The Middle-Skills Gap

Another fascinating article in the December 2012 issue of HBR (besides the one on Kiva Systems, which I described in my previous post) is Who can fix the middle-skills gap? whose focus is the “acute shortage of trained people to fill millions of openings for technical jobs.”

The authors (two professors of management at MIT and the senior vice president for lifelong learning at Rutgers University) argue that forward-looking local initiatives exhibit at least one of the following attributes:

  1. cooperation between multiple employers in the region or industry sector and with educational institutions,
  2. opportunities to apply classroom concepts in actual or simulated work settings,
  3. a focus on training for a career pathway, not just skills for the initial job.

They provide detailed guidelines for program models, with a review of apprenticeships and other union-employer programs as well as sector-based regional initiatives and higher-education consortia with strong industry ties, spanning community colleges, internships and cooperative education, as well as online education.

The issue in making these ideas a reality will be to find advocates with the will and the acumen to bring business leaders and university administrators together and negotiate the multi-pronged partnerships described in the article. The region that can implement successfully such programs will benefit from an enormous advantage in positioning itself as a vibrant economic area producing workers highly in demand.

What the country needs now is a group of individual government champions held accountable to create such consortia – instead of vague groups of shifting or unclear leadership supposed to help somehow, or money incentives thrown at the problem. Then maybe we’ll see on a large scale the sort of collaborative approach that has the potential of strengthening US competitiveness and reducing income disparity.

Kiva Systems

I enjoyed the article “Kiva the Disrupter” in the December 2012 issue of Harvard Business Review, which offered a great example of disruptive innovation in engineering. The company Kiva Systems has fundamentally altered “how consumer orders are picked and packed in warehouses” by making robots bring items from shelves to workers packing orders, instead of forcing workers to walk back and forth through the warehouse aisles. The first-person account of Kiva’s business challenges and ultimate success makes for a riveting read.

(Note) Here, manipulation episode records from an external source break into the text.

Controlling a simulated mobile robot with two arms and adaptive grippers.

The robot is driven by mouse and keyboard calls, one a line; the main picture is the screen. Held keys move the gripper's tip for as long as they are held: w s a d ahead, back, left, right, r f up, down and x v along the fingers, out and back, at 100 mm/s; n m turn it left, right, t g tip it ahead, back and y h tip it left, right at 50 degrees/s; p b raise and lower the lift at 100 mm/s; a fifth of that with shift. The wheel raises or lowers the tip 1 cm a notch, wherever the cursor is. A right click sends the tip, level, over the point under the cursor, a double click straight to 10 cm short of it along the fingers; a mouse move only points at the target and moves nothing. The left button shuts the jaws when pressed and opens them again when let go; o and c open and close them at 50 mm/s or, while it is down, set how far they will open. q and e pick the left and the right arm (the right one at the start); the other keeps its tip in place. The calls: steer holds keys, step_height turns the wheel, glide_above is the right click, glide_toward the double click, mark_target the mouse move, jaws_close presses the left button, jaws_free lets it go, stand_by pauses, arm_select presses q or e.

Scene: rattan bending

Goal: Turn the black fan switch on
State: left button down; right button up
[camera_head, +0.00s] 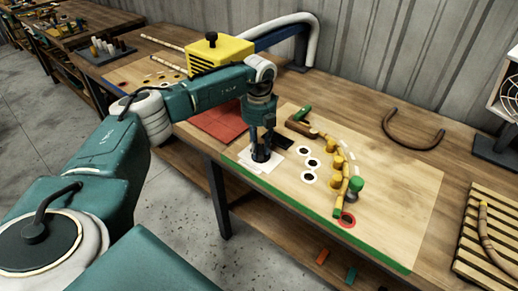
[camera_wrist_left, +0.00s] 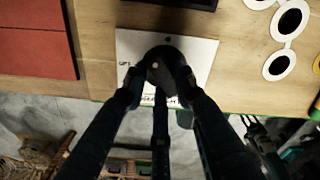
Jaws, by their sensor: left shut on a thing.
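A white switch plate (camera_head: 245,162) lies on the table's near edge. It fills the middle of the left wrist view (camera_wrist_left: 203,52), with small dark lettering partly hidden by my fingers. A round black switch knob (camera_wrist_left: 165,66) stands on the plate. My left gripper (camera_head: 262,153) reaches down onto it from above. In the left wrist view my left gripper (camera_wrist_left: 160,88) has its fingers closed around the knob, touching its sides. The knob's exact setting is hard to read. My right gripper is in neither view.
A fan (camera_head: 510,88) in a white frame stands at the right edge. A board (camera_head: 400,205) holds yellow pegs and black-and-white rings right of the plate. A red mat (camera_head: 217,122) lies to the left. A bent rattan piece (camera_head: 412,142) lies farther back. A slatted rack (camera_head: 485,245) is at lower right.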

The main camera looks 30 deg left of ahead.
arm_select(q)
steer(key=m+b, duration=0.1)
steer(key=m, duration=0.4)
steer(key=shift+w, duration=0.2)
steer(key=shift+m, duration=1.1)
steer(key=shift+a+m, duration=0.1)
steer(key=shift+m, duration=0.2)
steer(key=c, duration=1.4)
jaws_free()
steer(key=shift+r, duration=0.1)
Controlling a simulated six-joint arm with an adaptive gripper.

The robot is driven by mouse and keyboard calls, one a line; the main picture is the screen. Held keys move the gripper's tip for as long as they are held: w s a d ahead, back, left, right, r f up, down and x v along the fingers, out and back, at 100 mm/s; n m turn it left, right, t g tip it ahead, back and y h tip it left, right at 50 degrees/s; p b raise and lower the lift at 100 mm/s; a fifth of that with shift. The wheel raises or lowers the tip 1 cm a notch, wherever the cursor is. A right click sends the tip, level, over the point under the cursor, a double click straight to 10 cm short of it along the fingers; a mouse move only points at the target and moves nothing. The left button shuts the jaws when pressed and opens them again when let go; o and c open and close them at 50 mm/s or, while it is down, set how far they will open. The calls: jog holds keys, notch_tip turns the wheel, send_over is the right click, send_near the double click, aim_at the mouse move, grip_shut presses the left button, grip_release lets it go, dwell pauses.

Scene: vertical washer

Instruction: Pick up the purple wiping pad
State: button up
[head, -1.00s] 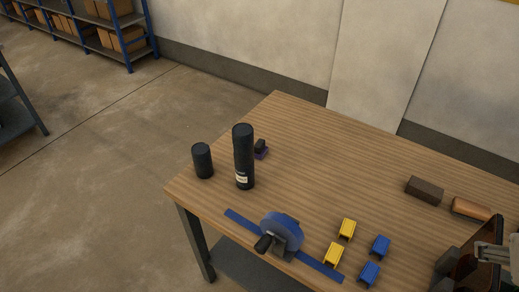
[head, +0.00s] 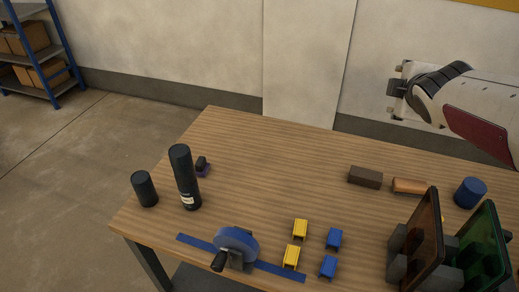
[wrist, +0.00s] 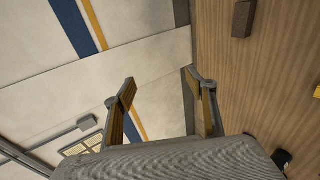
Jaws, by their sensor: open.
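The purple wiping pad (head: 203,172) lies on the wooden table near its left part, with a dark handle on top. It is partly hidden behind the tall black bottle (head: 184,178). My gripper (head: 391,94) is raised at the upper right, in front of the wall and far from the pad. In the wrist view my gripper (wrist: 166,92) has its two fingers spread with nothing between them. The pad cannot be made out for sure in the wrist view.
A short black cylinder (head: 144,189) stands left of the bottle. A blue round device (head: 237,246) sits on a blue strip in front. Small yellow and blue blocks (head: 334,238), a brown block (head: 365,177) and upright panels (head: 480,250) are to the right. The table's middle is clear.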

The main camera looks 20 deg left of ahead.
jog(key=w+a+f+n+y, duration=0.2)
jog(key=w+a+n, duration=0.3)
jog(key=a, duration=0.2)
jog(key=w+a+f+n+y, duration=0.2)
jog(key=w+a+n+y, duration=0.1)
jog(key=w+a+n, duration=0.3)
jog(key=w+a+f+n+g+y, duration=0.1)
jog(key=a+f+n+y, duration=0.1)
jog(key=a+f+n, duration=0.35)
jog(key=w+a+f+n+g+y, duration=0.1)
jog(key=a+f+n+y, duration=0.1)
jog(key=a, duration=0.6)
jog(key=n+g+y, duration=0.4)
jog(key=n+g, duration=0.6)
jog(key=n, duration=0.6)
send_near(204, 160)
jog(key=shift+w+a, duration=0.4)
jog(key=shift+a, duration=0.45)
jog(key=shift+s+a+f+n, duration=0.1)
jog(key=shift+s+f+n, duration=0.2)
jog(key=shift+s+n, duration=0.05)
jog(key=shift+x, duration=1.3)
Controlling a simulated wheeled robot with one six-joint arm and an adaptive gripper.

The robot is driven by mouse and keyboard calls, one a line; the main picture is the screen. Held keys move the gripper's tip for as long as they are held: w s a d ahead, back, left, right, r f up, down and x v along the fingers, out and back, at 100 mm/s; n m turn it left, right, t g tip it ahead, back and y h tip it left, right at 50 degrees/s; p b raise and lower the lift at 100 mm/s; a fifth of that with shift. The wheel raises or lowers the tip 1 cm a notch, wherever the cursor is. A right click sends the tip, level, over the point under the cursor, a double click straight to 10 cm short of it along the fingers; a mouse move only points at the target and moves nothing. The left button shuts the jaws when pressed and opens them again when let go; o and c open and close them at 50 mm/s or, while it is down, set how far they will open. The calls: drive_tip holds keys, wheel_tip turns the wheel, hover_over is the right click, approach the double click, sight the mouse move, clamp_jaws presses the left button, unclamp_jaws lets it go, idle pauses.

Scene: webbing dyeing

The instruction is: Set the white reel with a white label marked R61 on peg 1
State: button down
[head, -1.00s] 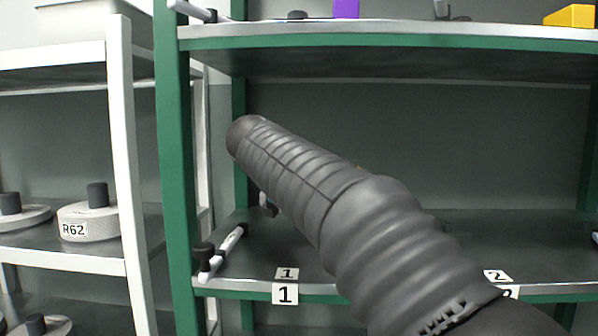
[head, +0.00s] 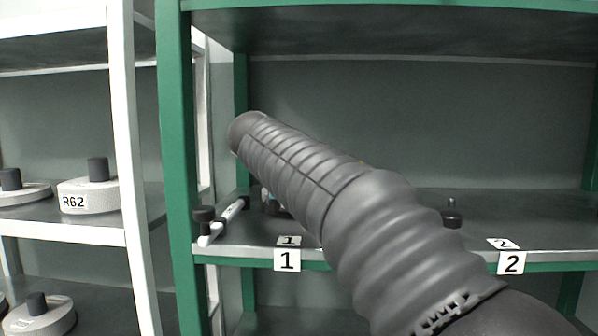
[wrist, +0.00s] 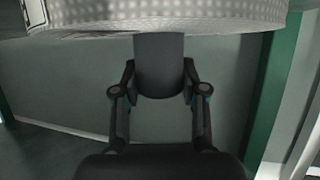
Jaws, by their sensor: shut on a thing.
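In the wrist view my gripper (wrist: 160,85) is shut on the black hub of a white reel (wrist: 185,15). The reel's pale dotted rim fills the top of that view. A corner of a white label (wrist: 35,12) shows at its left edge, but its marking is unreadable. In the head view my arm hides the reel; only a dark bit of the gripper shows behind the arm, above the green-framed shelf's place 1. The number 1 label (head: 287,260) is on the shelf edge. Peg 1 is hidden behind my arm.
A black peg (head: 451,216) stands behind the number 2 label (head: 511,263). A white rod with a black knob (head: 222,222) lies by the left green post (head: 174,150). The white rack at left holds a reel marked R62 (head: 100,197). An upper shelf (head: 420,30) hangs above.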

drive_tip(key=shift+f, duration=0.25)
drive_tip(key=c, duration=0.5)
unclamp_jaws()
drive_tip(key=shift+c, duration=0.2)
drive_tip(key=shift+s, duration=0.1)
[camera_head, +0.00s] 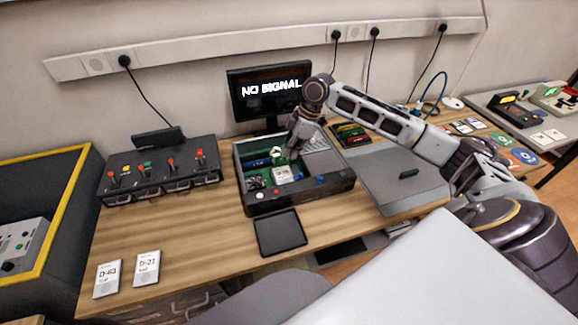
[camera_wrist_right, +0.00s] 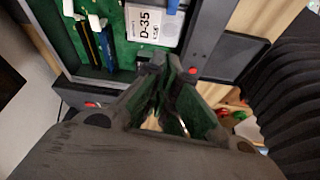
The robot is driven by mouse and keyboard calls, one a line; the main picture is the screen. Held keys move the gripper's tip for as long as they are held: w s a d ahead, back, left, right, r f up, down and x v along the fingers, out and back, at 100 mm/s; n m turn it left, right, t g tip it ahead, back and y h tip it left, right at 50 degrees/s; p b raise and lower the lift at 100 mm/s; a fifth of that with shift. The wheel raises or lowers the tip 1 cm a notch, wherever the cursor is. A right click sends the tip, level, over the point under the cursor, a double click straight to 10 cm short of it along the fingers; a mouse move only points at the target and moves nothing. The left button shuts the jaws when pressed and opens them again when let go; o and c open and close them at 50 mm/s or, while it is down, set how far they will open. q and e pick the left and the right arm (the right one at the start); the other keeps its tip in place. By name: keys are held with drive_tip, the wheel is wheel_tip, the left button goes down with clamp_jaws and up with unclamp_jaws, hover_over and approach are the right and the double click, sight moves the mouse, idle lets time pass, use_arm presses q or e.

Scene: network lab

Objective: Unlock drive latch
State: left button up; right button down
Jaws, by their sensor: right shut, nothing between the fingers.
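An open dark case (camera_head: 262,207) with a green circuit board stands on the wooden table below the monitor. A drive with a white label reading D-35 (camera_wrist_right: 155,24) sits in it; the label also shows in the head view (camera_head: 283,175). White latch-like tabs (camera_wrist_right: 97,22) top the dark slots on the board; I cannot tell which is the drive latch or its state. My right gripper (camera_head: 291,155) reaches down over the case. Its fingers (camera_wrist_right: 165,75) are shut and empty, just below the D-35 label in the wrist view. My left gripper is out of view.
A monitor (camera_head: 268,92) reading NO SIGNAL stands behind the case. A black switch panel (camera_head: 160,180) is at left, a dark tray (camera_head: 281,232) in front, a grey flat mat (camera_head: 400,180) at right. White cards (camera_head: 147,267) lie front left; the wood around them is clear.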

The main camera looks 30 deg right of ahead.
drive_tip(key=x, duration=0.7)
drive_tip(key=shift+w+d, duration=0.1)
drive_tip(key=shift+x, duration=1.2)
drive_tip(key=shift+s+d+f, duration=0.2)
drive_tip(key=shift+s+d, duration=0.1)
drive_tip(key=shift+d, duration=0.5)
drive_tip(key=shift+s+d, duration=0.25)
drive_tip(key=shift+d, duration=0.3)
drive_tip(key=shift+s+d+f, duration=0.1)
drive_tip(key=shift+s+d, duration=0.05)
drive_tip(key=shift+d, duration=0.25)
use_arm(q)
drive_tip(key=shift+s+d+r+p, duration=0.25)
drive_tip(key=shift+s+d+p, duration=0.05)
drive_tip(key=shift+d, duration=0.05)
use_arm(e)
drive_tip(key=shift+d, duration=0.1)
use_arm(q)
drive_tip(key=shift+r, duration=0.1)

Here are a few things that caught my attention:

  • VCs were remarkably unenthusiastic about the hardware part of the business, because it “required a potentially substantial – and, [VCs] thought, risky – investment in engineering and manufacturing hardware.”
  • Implementing an “industry-defying approach” requires many, many calls to very sceptical possible customers arguing “this can’t be done” or protesting that, as the author was told once, “what you’re asking me to undergo is like a heart-lung transplant for my fulfilment center.”
  • It is critical to relieve customers of risk to facilitate adoption. Kiva’s simple system of three fixed-fee invoices guaranteed that customers wouldn’t be charged cost overruns or change-order fees. They also had “right of return for a full refund at any point up to final acceptance.”
  • “Designing, manufacturing and delivering all aspects of the solution” made a significant difference in implementing “a pricing approach that shifted much of the risk to Kiva.” It also allowed Kiva to offer rapid deployment capabilities where the system is installed quickly in any warehouse setting, and can be transferred easily to another warehouse.
  • Kiva covered every system of the customer experience, which enabled continuous improvement: “Because our system is based on software, it will keep getting better with each new release, thanks to improved workflows and algorithms.”

IEEE Spectrum has posted a fascinating demo of Kiva robots at work on YouTube. Kiva was ultimately acquired by Amazon in May 2012 for $775 million.

Baxter the Robot

I recently had the good fortune of attending a talk given by MIT Professor Emeritus Rodney Brooks, who - after a distinguished career as both an academic and an entrepreneur - has now become an entrepreneur full time in order to create and commercialize intelligent robots that adapt to their environments.

Brooks is best known by the general public (at least the part of the general public interested in engineering innovations) for being the co-founder and Chief Technology Officer of iRobot, to which we owe the home vacuum cleaner Roomba as well as autonomous robots used by the military, such as the SUGV, and others. During his talk he regaled us with "tales from the trenches", for instance:

  • His team determined that a potential customer would be able to purchase the Roomba for at most $200 (at the time) without double-checking with her spouse first, and the whole design of the Roomba followed from that price constraint. Brooks said that a European competitor, which had designed a robot vacuum cleaner first, has yet to enter the American market due to the significant difference in price between both products, although the latest, most sophisticated version of the Roomba now sells for $700 (according to the iRobot website).
  • Brooks also mentioned that iRobot had a product superior to its competitor's for use by the military in one of its campaigns abroad (I don't remember if it was Iraq or Afghanistan), but the company realized that the end users - young soldiers - far preferred the other product because of its simpler interface, and as a result they were not taking full advantage of the iRobot product's capabilities. The company therefore redesigned the product interface to make it more similar to that of a video game, and the soldiers were then able to use many more of the product's features.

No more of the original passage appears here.